■ Requirement ■
In the data that follows, count each line holding the string "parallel"; answer with the number only.

(A block of data)
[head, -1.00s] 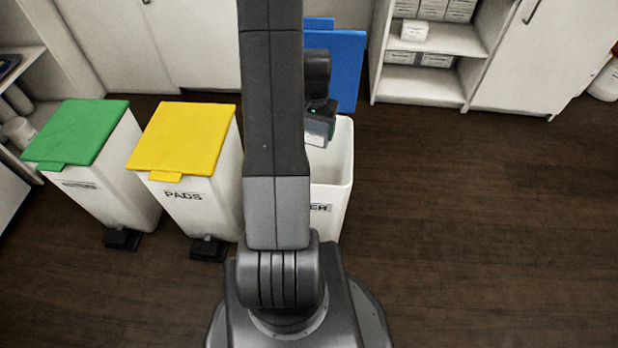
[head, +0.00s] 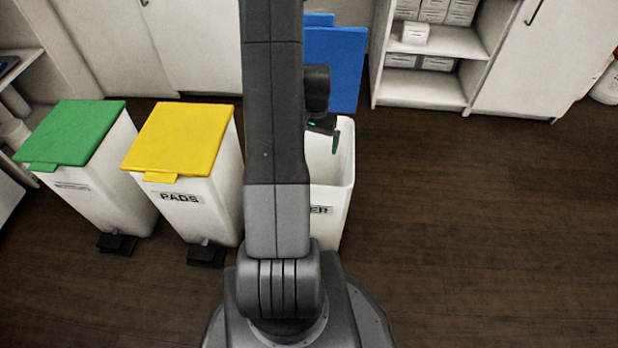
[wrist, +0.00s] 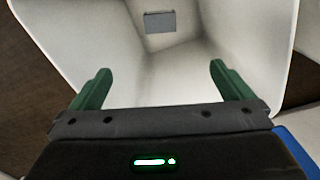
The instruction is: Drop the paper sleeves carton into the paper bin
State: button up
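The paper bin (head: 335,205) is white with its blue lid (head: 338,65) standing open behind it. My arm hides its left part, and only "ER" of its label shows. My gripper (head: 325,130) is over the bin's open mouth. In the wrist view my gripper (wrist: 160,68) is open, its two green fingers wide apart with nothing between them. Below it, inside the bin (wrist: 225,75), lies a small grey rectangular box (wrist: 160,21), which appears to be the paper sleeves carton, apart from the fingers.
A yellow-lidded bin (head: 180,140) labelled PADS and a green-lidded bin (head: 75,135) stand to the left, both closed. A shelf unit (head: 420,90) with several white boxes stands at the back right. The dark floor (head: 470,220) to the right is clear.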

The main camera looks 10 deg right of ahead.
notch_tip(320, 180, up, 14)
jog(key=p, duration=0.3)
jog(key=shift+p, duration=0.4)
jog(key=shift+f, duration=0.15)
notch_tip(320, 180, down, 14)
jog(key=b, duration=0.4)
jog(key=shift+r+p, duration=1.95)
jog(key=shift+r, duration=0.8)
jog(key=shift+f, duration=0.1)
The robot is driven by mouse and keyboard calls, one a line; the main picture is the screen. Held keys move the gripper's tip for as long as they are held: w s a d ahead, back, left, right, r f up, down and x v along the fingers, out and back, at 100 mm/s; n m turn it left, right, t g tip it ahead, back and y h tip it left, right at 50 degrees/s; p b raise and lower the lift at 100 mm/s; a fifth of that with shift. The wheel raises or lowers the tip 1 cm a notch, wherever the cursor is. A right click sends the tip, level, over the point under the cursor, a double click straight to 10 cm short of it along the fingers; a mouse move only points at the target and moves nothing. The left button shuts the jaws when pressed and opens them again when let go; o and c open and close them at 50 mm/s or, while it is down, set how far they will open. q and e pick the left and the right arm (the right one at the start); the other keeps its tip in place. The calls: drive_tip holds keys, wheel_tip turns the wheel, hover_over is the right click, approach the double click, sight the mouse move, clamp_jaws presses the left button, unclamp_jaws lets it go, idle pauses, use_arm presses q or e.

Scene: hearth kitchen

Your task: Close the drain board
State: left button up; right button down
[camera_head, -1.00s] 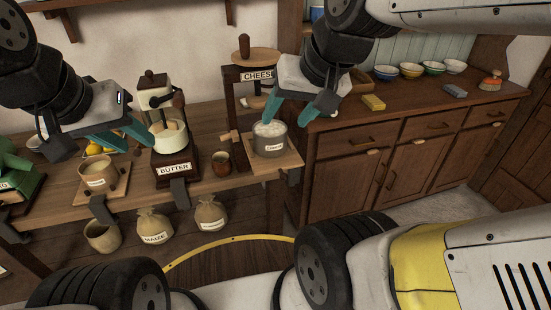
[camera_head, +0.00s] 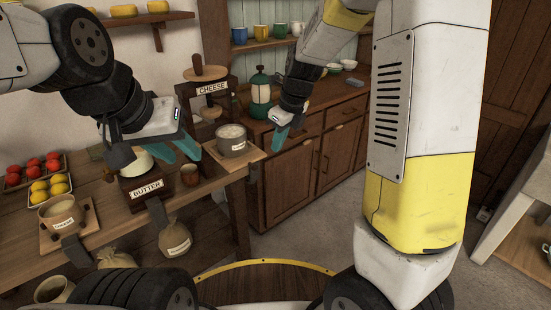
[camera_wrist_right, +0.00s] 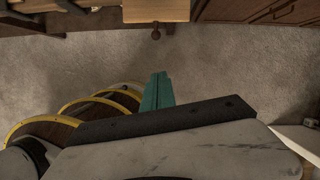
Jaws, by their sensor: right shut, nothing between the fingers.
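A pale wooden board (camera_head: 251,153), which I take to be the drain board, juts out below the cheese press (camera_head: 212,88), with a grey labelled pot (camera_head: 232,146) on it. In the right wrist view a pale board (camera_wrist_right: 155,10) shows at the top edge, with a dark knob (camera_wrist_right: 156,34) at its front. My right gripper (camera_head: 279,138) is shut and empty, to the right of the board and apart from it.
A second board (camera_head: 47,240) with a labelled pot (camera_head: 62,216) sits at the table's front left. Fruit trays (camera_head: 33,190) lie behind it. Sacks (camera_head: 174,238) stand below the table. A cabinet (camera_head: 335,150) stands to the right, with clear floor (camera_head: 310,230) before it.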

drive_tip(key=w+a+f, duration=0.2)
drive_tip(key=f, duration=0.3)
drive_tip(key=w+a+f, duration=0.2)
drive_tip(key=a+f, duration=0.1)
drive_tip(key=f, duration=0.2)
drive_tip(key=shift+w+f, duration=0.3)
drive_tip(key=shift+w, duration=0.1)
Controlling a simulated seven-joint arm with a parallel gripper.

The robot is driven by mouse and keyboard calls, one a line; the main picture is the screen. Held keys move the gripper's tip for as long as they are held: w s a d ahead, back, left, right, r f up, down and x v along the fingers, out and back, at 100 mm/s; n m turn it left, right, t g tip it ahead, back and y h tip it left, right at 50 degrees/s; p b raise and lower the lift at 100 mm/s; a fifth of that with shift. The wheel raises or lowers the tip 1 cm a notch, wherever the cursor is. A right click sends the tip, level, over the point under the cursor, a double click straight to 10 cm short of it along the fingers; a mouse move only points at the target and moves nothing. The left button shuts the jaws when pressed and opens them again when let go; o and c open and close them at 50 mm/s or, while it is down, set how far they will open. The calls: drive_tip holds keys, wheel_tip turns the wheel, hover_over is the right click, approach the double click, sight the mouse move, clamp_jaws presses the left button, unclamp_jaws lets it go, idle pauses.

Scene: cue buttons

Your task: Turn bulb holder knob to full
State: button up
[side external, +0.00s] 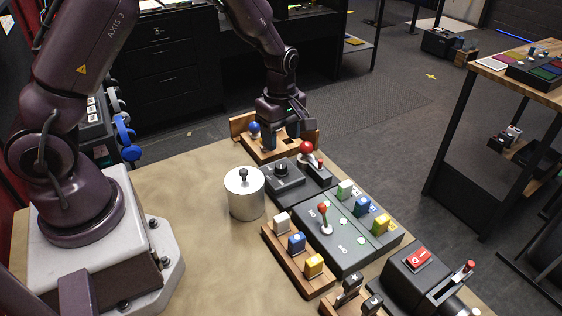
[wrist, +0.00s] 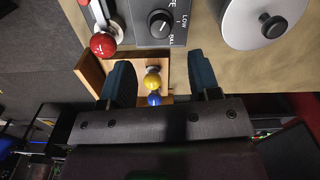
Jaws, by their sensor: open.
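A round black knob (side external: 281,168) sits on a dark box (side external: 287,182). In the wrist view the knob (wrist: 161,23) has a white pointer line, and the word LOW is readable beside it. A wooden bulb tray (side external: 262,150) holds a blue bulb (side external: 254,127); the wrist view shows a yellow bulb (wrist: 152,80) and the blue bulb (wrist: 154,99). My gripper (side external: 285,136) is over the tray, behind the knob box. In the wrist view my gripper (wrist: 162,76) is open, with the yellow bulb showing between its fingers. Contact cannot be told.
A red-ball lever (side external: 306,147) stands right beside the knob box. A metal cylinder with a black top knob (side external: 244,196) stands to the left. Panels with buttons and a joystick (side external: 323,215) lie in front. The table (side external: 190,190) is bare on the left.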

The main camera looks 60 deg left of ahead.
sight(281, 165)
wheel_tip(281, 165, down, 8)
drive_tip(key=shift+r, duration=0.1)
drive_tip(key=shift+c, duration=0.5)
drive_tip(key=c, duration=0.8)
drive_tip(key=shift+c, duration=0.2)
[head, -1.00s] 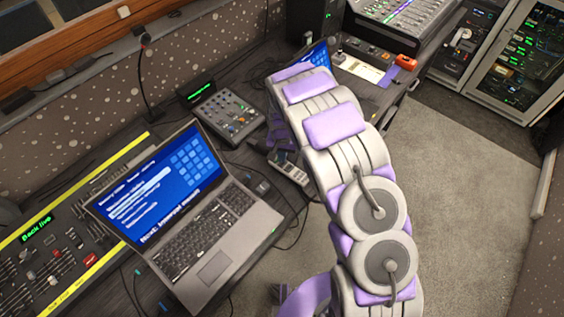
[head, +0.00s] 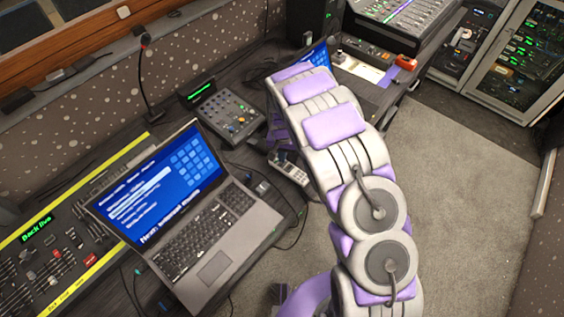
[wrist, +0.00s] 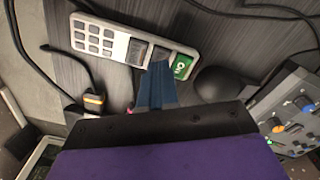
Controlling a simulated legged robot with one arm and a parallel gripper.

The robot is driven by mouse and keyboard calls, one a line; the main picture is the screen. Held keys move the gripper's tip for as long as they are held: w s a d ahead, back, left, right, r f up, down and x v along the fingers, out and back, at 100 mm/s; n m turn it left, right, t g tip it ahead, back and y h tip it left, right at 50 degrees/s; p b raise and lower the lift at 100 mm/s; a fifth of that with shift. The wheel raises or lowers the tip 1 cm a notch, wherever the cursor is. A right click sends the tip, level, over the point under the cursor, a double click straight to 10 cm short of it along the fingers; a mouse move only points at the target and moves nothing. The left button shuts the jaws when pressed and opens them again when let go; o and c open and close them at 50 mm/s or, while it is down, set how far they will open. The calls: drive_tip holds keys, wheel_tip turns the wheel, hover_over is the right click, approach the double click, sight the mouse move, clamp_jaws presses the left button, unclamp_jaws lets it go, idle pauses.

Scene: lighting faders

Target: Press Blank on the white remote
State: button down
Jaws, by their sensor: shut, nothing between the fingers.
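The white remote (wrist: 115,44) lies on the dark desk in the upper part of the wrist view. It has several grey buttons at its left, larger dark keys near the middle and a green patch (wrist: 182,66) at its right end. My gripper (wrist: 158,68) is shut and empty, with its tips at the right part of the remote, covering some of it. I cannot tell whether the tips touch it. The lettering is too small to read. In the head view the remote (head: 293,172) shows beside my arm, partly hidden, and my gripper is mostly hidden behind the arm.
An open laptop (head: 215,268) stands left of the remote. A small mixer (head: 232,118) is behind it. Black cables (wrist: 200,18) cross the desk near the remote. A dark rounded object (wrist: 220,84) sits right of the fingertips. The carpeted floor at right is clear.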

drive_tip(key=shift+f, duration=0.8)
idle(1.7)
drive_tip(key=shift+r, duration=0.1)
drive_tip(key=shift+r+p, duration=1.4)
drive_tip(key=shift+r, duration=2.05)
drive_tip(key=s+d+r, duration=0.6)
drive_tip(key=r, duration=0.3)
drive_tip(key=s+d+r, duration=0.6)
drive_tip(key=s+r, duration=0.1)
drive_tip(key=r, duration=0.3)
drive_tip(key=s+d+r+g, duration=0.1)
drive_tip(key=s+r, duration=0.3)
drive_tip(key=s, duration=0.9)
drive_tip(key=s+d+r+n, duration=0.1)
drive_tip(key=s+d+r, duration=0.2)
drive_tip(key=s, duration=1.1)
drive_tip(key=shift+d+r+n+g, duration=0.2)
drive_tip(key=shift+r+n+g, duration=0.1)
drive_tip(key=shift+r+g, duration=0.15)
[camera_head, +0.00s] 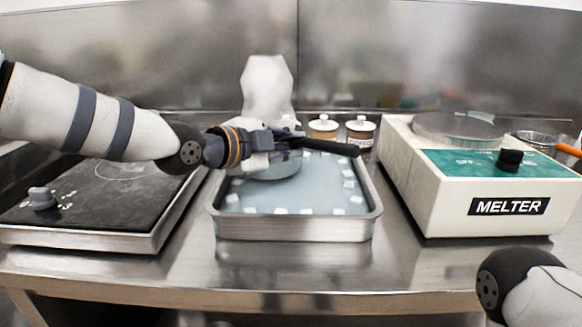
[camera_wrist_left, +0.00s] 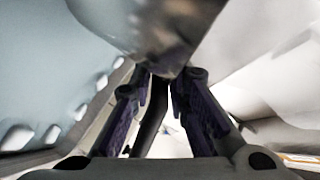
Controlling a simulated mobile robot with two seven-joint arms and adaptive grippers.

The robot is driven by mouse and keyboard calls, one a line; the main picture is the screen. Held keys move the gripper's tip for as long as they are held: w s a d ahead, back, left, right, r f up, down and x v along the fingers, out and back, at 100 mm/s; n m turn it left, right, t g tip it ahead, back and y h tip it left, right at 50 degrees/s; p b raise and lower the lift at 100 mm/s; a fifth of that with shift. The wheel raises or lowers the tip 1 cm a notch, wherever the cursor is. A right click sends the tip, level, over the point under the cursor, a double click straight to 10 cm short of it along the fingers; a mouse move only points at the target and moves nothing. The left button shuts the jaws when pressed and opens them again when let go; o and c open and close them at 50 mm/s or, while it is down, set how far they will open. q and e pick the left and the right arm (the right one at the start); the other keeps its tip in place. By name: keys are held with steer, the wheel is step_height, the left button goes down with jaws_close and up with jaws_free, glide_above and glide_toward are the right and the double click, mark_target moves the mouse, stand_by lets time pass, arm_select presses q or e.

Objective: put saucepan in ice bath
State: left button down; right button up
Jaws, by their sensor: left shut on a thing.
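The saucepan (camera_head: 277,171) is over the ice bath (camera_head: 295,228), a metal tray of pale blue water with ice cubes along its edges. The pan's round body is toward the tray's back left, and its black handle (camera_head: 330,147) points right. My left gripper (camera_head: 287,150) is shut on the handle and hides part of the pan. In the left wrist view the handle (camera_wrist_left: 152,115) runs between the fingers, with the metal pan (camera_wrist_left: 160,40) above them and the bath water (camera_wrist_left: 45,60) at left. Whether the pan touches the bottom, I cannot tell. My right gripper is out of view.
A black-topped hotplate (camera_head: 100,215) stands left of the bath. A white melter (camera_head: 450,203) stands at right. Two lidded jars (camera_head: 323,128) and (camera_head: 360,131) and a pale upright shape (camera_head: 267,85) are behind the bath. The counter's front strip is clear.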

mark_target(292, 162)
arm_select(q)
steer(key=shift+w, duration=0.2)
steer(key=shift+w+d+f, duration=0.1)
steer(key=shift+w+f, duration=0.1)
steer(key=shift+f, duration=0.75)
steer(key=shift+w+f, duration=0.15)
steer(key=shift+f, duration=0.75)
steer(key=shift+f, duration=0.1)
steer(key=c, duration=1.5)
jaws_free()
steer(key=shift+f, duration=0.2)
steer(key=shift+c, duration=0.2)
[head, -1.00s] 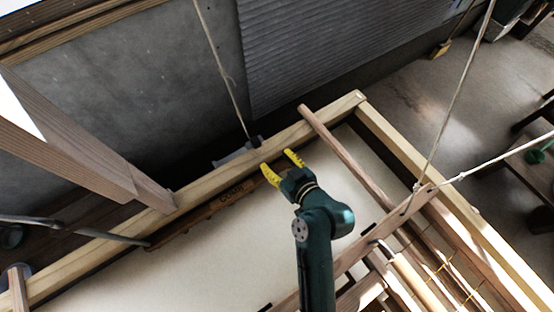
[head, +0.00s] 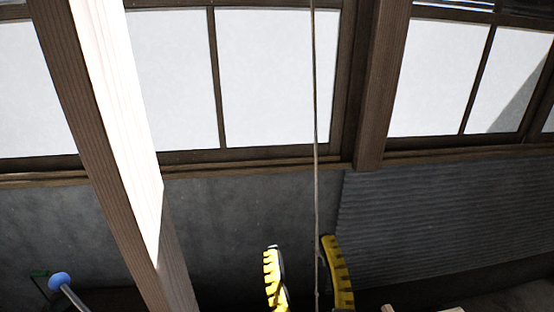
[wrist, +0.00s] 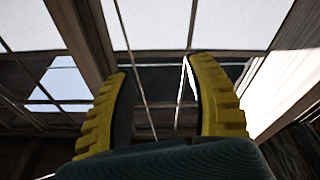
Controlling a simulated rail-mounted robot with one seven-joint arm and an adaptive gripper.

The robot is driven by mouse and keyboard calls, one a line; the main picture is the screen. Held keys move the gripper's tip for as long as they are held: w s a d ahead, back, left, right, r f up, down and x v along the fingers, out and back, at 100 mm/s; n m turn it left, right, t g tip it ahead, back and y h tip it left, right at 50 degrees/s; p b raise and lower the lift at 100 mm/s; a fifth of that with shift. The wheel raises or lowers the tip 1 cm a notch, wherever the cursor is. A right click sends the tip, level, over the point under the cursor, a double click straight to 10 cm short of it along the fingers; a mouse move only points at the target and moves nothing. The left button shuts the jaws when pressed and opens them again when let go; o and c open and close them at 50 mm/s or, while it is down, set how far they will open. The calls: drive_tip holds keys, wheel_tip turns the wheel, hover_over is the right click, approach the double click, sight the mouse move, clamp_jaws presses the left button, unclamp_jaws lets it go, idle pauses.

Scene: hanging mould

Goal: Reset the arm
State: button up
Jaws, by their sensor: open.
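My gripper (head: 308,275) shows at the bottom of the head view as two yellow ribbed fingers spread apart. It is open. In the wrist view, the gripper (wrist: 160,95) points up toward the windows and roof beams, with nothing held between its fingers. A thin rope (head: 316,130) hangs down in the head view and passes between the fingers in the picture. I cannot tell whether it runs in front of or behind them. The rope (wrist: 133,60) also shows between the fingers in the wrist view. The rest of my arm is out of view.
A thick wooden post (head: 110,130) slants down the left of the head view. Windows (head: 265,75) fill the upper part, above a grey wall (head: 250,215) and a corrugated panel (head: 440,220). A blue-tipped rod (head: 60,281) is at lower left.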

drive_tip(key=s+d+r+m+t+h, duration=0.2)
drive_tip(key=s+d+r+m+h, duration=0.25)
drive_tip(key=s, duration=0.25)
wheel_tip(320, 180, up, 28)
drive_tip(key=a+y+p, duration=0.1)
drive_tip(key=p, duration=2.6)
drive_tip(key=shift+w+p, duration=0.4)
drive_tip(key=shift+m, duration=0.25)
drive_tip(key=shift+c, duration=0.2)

■ Answer for this exercise ■
2